Cover by RJ Paterson

Building Power in the Face of Austerity

Letter from the editor

It was a difficult summer for many people in Saskatchewan, Briarpatch’s home province.

In the spring, the provincial government, led by right-wing Premier Brad Wall and his caucus of austerity hacks, dropped a budget so callous it sent many people reeling. In an effort to ameliorate a $685-million deficit, the government cut income assistance, education, housing supports, the entire provincial bus system, libraries (though this was reversed after concerted pushback), and hearing aid funding, among other vital public services. The Saskatchewan Party is now considering selling off low-income housing units, and the Ministry of Social Services has announced it will accelerate the recovery of overpayments to recipients of income assistance by reducing their benefits by an additional $10 per month until they “pay back” the province.

The cuts go further. As Laura Stewart outlines in the first article of the Magazines Canada fellowship (“Exposing The Thin Roots of Prairie Protection,” p. 14), the government slashed its long-standing pastures program, which had served as a key source of protection for biodiverse grasslands. As Stewart impresses upon us, the stakes are significant: “This is not just any land. … Prairie can help resist climate change itself. Deep-rooted grassland plants store carbon underground, safe from the wildfires that release carbon from forests.” The demise of this program will have implications for how Saskatchewan contends with climate change in the near future.

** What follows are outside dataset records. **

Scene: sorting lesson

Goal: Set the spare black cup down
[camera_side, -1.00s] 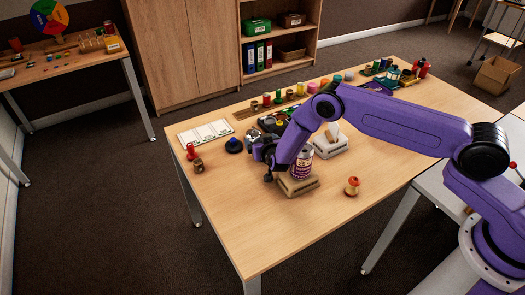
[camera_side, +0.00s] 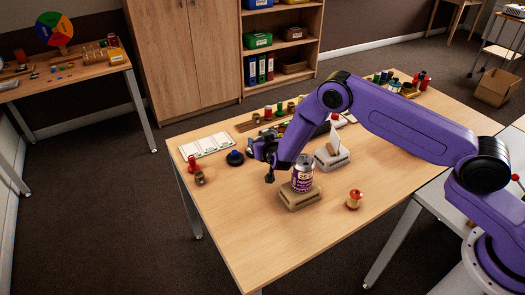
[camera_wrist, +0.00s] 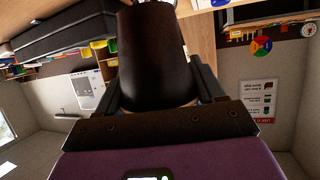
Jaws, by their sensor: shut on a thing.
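The black cup (camera_wrist: 152,50) fills the top middle of the wrist view, a dark, tapering shape between two finger pads. My gripper (camera_side: 268,165) is shut on it. In the side view my gripper hangs over the table (camera_side: 250,235), left of a purple-and-white can (camera_side: 302,172) on a tan block (camera_side: 300,197). The cup is hard to tell from the dark gripper parts there. I cannot tell its height above the table from this view.
A blue-black knob-like piece (camera_side: 235,158), a red peg (camera_side: 192,163) and a small brown spool (camera_side: 199,178) stand at the left. A card holder (camera_side: 332,158) stands behind the can. A red-and-cream piece (camera_side: 354,199) lies right. The table's front is bare.

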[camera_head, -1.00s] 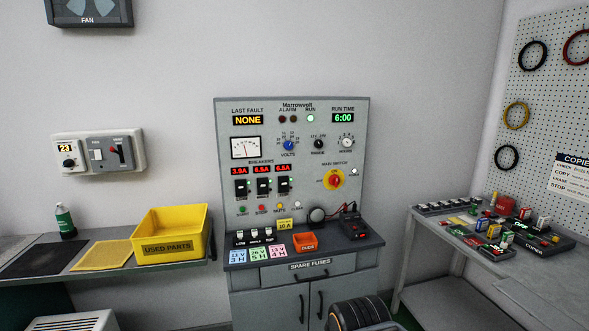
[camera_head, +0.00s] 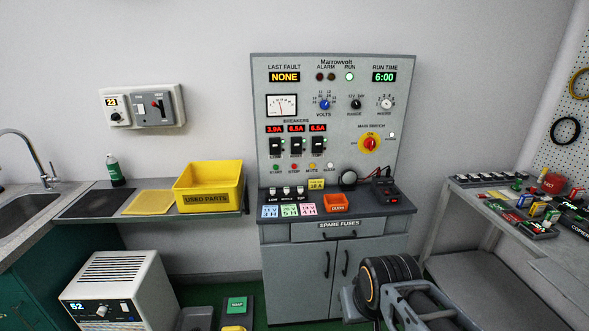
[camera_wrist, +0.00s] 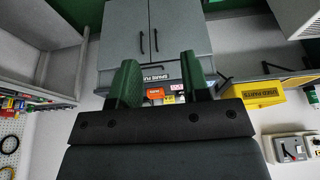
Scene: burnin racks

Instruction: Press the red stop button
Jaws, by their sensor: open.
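The red stop button (camera_head: 294,167) is a small round button in the row low on the grey upright panel (camera_head: 262,130). It sits between a green button (camera_head: 276,167) marked START and a yellow one (camera_head: 312,167). My gripper (camera_wrist: 160,82) shows in the wrist view with two green fingers spread apart and nothing between them. The cabinet and its drawer appear upside down beyond the fingers. The gripper is clear of the panel, and the stop button cannot be made out in the wrist view.
A counter ledge below the buttons holds an orange bin (camera_head: 335,203) and coloured cards. A larger red-and-yellow main switch (camera_head: 369,144) is on the panel's right. The yellow used-parts bin (camera_head: 209,198) stands left, a cluttered bench (camera_head: 480,215) right. A white unit (camera_head: 115,290) stands on the floor.

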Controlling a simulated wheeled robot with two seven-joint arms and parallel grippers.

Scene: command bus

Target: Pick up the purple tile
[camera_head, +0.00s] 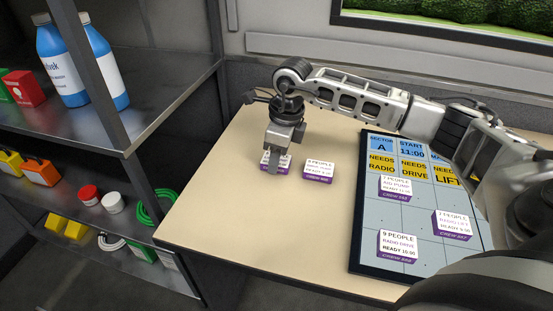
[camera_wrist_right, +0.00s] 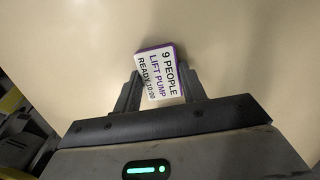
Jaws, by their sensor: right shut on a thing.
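My right gripper (camera_head: 274,160) points down at the table, its fingers on either side of a purple tile (camera_head: 265,162) with a white label. In the right wrist view that tile (camera_wrist_right: 159,76) sits between the two fingertips of the right gripper (camera_wrist_right: 160,92), and its label reads "9 PEOPLE LIFT PUMP READY 10:00". The fingers are shut on it. I cannot tell whether it is off the table. A second purple tile with a white label (camera_head: 318,170) lies on the table just right of the gripper. My left gripper is not in view.
A board (camera_head: 365,225) with a grid lies on the right of the table (camera_head: 240,215). It carries yellow and blue header cards and several purple-edged tiles (camera_head: 397,246). A metal shelf (camera_head: 165,95) with bottles and boxes stands left. The table's front middle is clear.

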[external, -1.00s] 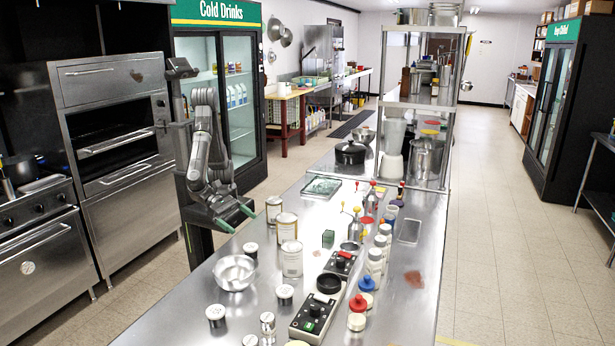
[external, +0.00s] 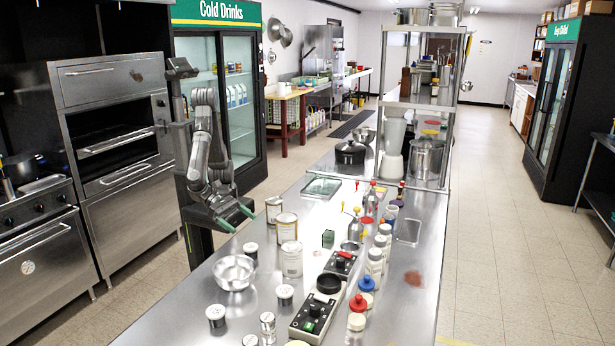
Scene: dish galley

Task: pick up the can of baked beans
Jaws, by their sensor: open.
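Several cans stand upright on the steel counter (external: 185,318): a rear can (external: 273,210), a middle can (external: 287,227) and a taller-looking front can (external: 292,260). Their labels are too small to read, so I cannot tell which one holds baked beans. My gripper (external: 238,219) has green fingertips and is open and empty. It is at the counter's left edge, to the left of the cans and apart from them.
A steel bowl (external: 234,272) and small lidded jars (external: 215,315) stand near the front left. Black control boxes (external: 314,317), bottles with red and blue caps (external: 366,285) and white jars (external: 375,262) crowd the right side. A glass tray (external: 321,187) lies behind the cans.

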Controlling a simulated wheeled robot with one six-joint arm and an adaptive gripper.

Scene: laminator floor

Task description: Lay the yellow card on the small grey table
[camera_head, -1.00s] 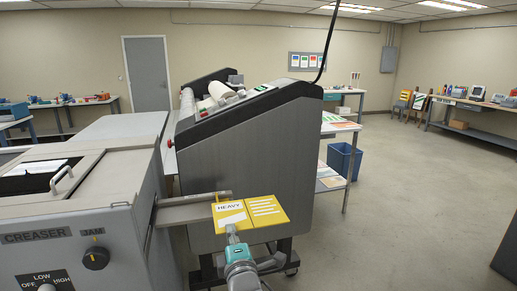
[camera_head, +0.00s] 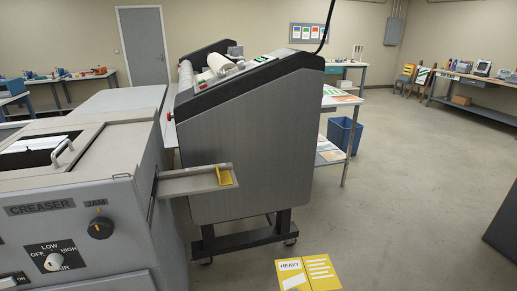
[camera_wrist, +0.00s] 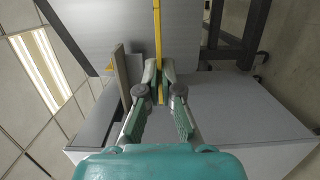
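The yellow card (camera_head: 308,273) is at the bottom of the head view, open like a spread, with "HEAVY" and a white patch on its left half and white lines on its right. In the wrist view the card (camera_wrist: 157,35) shows edge-on as a thin yellow strip. My gripper (camera_wrist: 159,75) is shut on the card's near edge and holds it out in front. The gripper is out of the head view, below its frame. I cannot make out which surface is the small grey table; none stands clearly near the card.
The grey creaser (camera_head: 80,215) stands at left, its output tray (camera_head: 190,183) jutting right with a yellow piece (camera_head: 225,175) at the end. The big grey laminator (camera_head: 250,140) stands on a wheeled frame behind. A blue bin (camera_head: 341,133) is beyond. Open floor (camera_head: 425,180) lies right.

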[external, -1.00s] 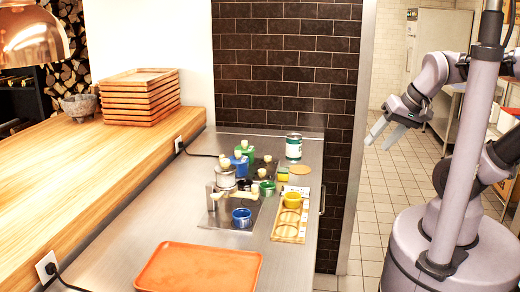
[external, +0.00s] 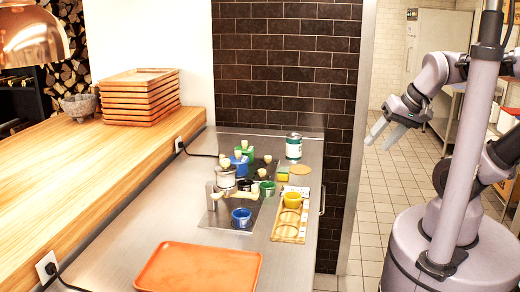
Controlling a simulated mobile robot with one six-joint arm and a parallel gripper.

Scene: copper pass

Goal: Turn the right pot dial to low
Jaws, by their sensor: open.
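A cluster of small pots stands on a dark plate on the steel counter. It holds a silver pot (external: 226,178), a blue pot (external: 240,167), a green pot (external: 267,188) and a low blue pot (external: 241,217). Several pale knobs or handle ends show among them. Which one is the right pot dial, and its setting, are too small to tell. My gripper (external: 378,138) is open and empty. It hangs over the tiled floor to the right of the counter, well apart from the pots.
A wooden rack (external: 289,226) with a yellow cup (external: 292,199) sits right of the pots. A can (external: 293,146) stands behind. An orange tray (external: 199,270) lies in front. Stacked trays (external: 141,97) and a stone bowl (external: 80,105) are on the wooden counter.

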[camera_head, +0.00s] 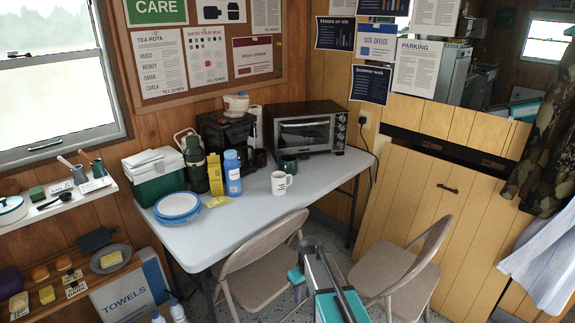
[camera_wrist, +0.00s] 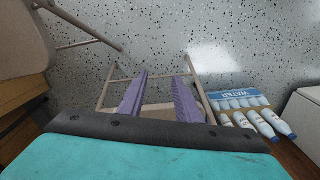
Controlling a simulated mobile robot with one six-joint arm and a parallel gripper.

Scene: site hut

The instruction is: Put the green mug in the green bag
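A dark green mug (camera_head: 288,164) stands on the grey folding table (camera_head: 240,218), in front of the toaster oven and behind a white mug (camera_head: 281,182). I cannot make out a green bag in either view. My gripper (camera_wrist: 160,77) shows two purple fingers, spread apart with nothing between them, above the speckled floor. In the head view my arm is at the bottom centre, in front of the table and well away from the mug. The fingers are mostly hidden there.
Folding chairs (camera_head: 262,262) (camera_head: 408,270) stand before the table. A toaster oven (camera_head: 304,131), coffee machine (camera_head: 226,135), blue bottle (camera_head: 232,174), dark flask (camera_head: 195,165) and green-white cool box (camera_head: 154,177) crowd its back. The front right tabletop is clear. A water pack (camera_wrist: 238,98) lies on the floor.

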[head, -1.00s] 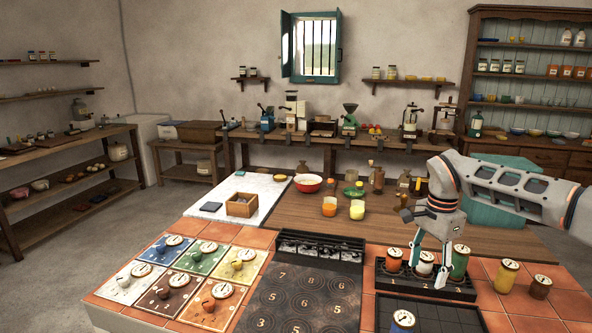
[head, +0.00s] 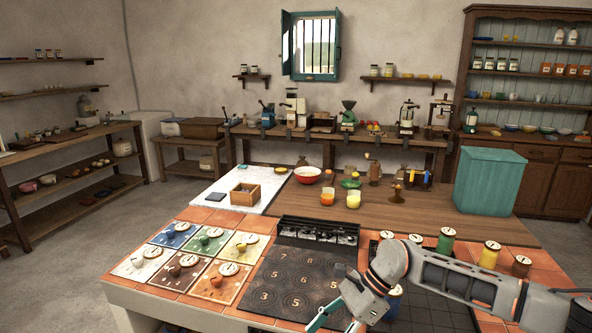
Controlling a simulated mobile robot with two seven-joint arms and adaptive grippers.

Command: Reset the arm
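My right arm reaches in from the right, low across the front of the counter. My right gripper (head: 338,316) is at the bottom edge of the head view, over the front of the dark numbered plate (head: 282,288). Its fingers are partly cut off by the frame, and I cannot tell whether they are apart or hold anything. My left gripper and left arm are not in view.
Behind my right arm stand canisters, among them a green one (head: 446,241) and a yellow one (head: 489,254). Coloured tiles with dials (head: 172,235) lie at the left. A wooden box (head: 245,194) and a teal bin (head: 490,180) stand farther back.

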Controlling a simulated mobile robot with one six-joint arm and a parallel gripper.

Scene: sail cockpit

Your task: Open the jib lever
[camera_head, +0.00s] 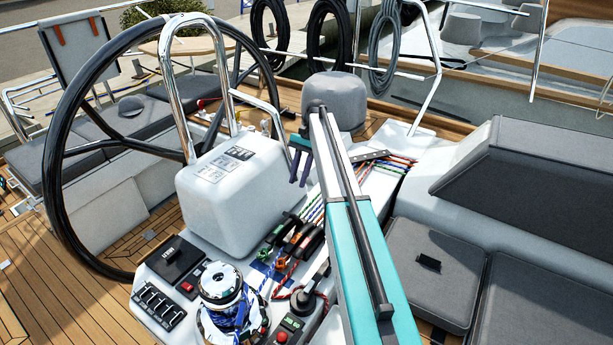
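A bank of black rope-clutch levers (309,241) sits on the white console, in front of several coloured ropes (322,205). Orange and green parts show among the levers. The labels are too small to read, so I cannot tell which one is the jib lever. My gripper (300,173) hangs from the far end of my arm, above and behind the levers, with its dark purple fingers pointing down. A narrow gap shows between the fingers, and nothing is seen in it. My arm hides part of the console and ropes to the right.
A large black steering wheel (56,183) and a white pedestal box (232,185) stand left of the levers. A chrome winch (220,287) with blue rope and a switch panel (158,306) are in front. A grey-covered winch (335,101) stands behind. Grey seat cushions (432,268) lie right.

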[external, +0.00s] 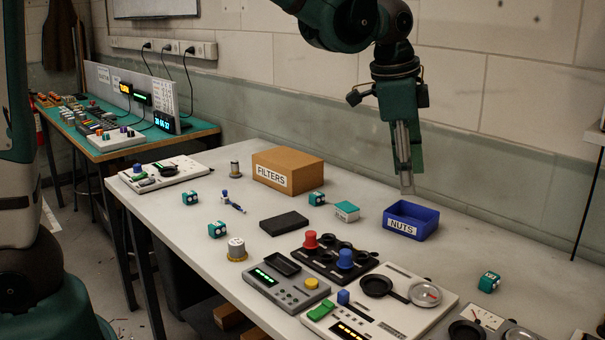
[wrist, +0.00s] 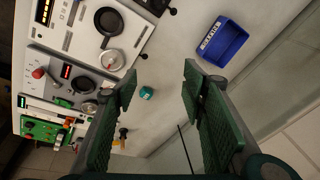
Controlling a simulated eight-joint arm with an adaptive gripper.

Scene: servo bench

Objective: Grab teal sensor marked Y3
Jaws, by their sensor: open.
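Several small teal cube-like sensors with white marks lie on the white bench: one at the right (external: 489,282), one near the middle (external: 316,198), and two at the left, one farther back (external: 190,197) and one nearer (external: 217,229). Their marks are too small to read, so I cannot tell which is Y3. My gripper (external: 407,185) hangs above the bench over the blue NUTS bin area, pointing down. In the wrist view my gripper (wrist: 160,82) is open and empty; one teal sensor (wrist: 146,93) shows on the bench below, between the fingers in the picture.
A cardboard FILTERS box (external: 287,170) stands farther back. Control panels (external: 380,305) with knobs line the front. Bench around the right sensor is mostly clear.

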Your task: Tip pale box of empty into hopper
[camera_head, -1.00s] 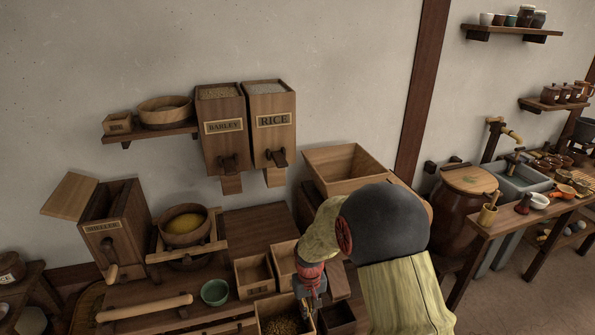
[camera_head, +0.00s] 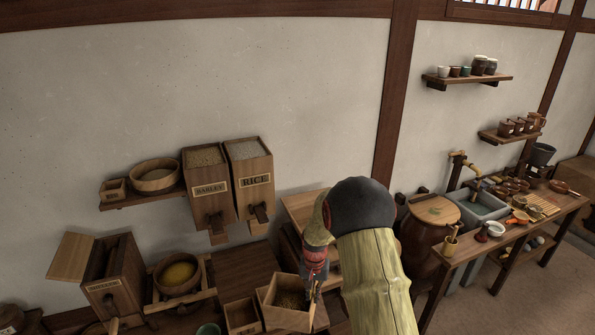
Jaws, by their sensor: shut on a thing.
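My gripper (camera_head: 313,290) is shut on the right wall of a pale open wooden box (camera_head: 272,312). Brown grain (camera_head: 291,300) lies in the box, which looks roughly upright. A wide, open-topped wooden hopper (camera_head: 299,207) stands behind my arm against the wall; my arm hides much of it. A lidded wooden machine (camera_head: 112,275), its plate seeming to read "HULLER", has an open top at the left. I cannot tell which of these two the task calls the hopper.
Barley (camera_head: 207,185) and rice (camera_head: 250,180) dispensers hang on the wall above the bench. A bowl of yellow grain (camera_head: 179,276) sits in a wooden frame beside the huller. Another small box (camera_head: 242,317) stands left of the held one. A lidded barrel (camera_head: 432,215) stands right of my arm.

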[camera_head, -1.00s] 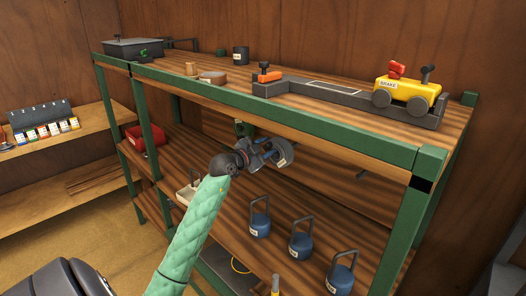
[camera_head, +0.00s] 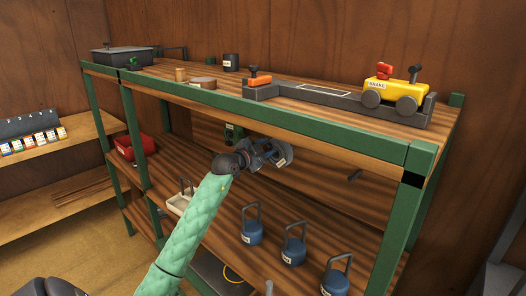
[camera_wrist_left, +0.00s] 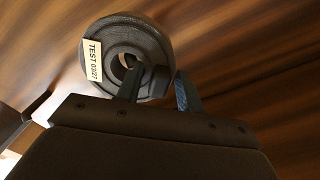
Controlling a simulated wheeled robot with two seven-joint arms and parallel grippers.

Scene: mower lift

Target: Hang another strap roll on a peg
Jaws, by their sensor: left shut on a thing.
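My left gripper (camera_head: 262,157) is shut on a grey strap roll (camera_head: 281,158) and holds it in the upper bay of the green shelf rack, below the top board. In the left wrist view the roll (camera_wrist_left: 150,45) shows a round face, a centre hole and a white label reading "TEST 03/27". The left gripper's fingers (camera_wrist_left: 158,88) hold its lower edge. A dark peg (camera_head: 355,176) sticks out of the back panel, right of the roll and apart from it. My right gripper is out of view.
Several blue weights with handles (camera_head: 294,252) stand on the board below. A white tray (camera_head: 180,203) and a red bin (camera_head: 136,146) sit left. The top board's green front rail (camera_head: 270,122) runs just above my gripper. A yellow trolley (camera_head: 393,92) stands on top.

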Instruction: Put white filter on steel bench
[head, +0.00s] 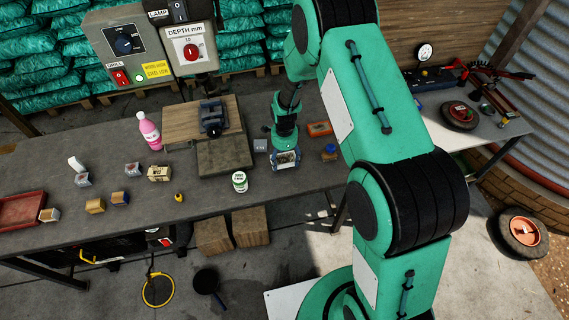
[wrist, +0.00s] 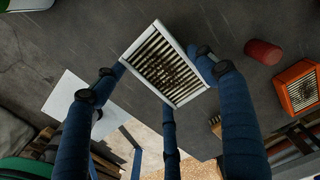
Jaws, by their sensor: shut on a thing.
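The white filter (wrist: 163,62) has a white frame and dark, dirty pleats. My gripper (wrist: 158,72) is shut on it, with blue fingers at its edges. In the head view, my gripper (head: 285,163) and the filter (head: 288,157) are at the front right part of the long grey bench (head: 230,210). I cannot tell whether the filter touches the bench top. A second grey-topped bench (head: 480,132) stands at the right, partly hidden behind my arm. I cannot tell by looks which bench is the steel one.
An orange box (head: 319,128) and a blue-topped jar (head: 330,152) are right of my gripper. A white-green tin (head: 239,181) and a drill press base (head: 225,155) are to its left. A tyre (head: 460,115) and tools occupy the right bench; its front left looks clear.

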People in Saskatchewan are facing an attack on the most important aspects of our collective life and well-being. These are literally life-threatening cuts. But should this budget have caught us off guard?

Alex Himelfarb, a former civil servant and current chair of the advisory board at the Canadian Centre for Policy Alternatives’ Ontario office, notes the role of “strategic obfuscation” in austerity more broadly: “In Canada, austerity has been implemented in slow motion and this incremental, barely visible austerity has been seductive. It’s harder to rally opposition. More so because very little information has been provided on the extent and implications of the cuts… it is almost impossible to develop a complete picture of where we are headed.”

In this issue, Rob Caballero elaborates on how austerity gets rolled out (“A Renewed Movement Against Austerity”): “Advisers to austerity governments even recommend setting the stage for privatizing public services by getting rid of a few, less consequential ones at first, just to be able to have examples to point to and say ‘see, it’s not so bad.’ But this softening of public opinion is really about creating the ground for more serious privatizations and divestment.”

A look back at the last 35 years of Saskatchewan politics – or at the Briarpatch archives – will show that these cuts have been a long time coming, beginning with Grant Devine’s Progressive Conservative government and expanded from 1991 to 2007 by the NDP, which pursued Crown privatization, education cuts, freezes to social assistance, and significant cuts to social programs.

For some on the left, replacing a conservative government with a social democratic one represents the best hope for putting an end to crushing austerity: a government guided by principles of social justice will right the wrongs and maybe even materially improve people’s lives. But for others, this is magical thinking: even the most progressive parties, once in power, will fold to capital. In “Traded for Gold,” Ashley Renders explores how the pressures of foreign investment and post-bailout austerity led Syriza to approve a Canadian gold mining operation in northern Greece, despite firm local opposition.

This isn’t to say that electoral politics can’t get social movements closer to their goals. Among other things, progressive governments can provide a framework for legislating movement wins. Aalya Ahmad’s article, “Working for the Weekend,” makes this point well: rather than relying on “‘job creators’ masquerading as benefactors” to improve working conditions, labour wins like a shorter workweek must be enshrined in legislation.

But history has shown that social movements compromise their militancy when they put their trust solely in a purportedly progressive government. Anti-capitalist, anti-colonial, and anti-imperialist demands for improved labour conditions, adequate and stable housing, police accountability, harm reduction, environmental protection, and decolonization should be coherent and relentless, regardless of the party in power.

The day this issue went to print, Brad Wall resigned from politics after ten years as premier of Saskatchewan. We’re not out of the woods by any means, but we do face an opportunity to take control of political framing and continue building capacity for what Caballero refers to as dual power: “letting the NDP, or other progressive/quasi-socialist parties, lose or gain power based on their willingness to implement the movement’s demands.”

Even with Wall out of the game, austerity logic can stick around no matter who is in power. Only watchful, sustained, and strategic organizing from the ground up can prevent it – in Saskatchewan, and in other parts of Canada – and move us toward the systemic, transformative change that we urgently need. I hope this issue of Briarpatch provides lucid and uncompromising arguments for the importance of holding electoral politics to account to social movements.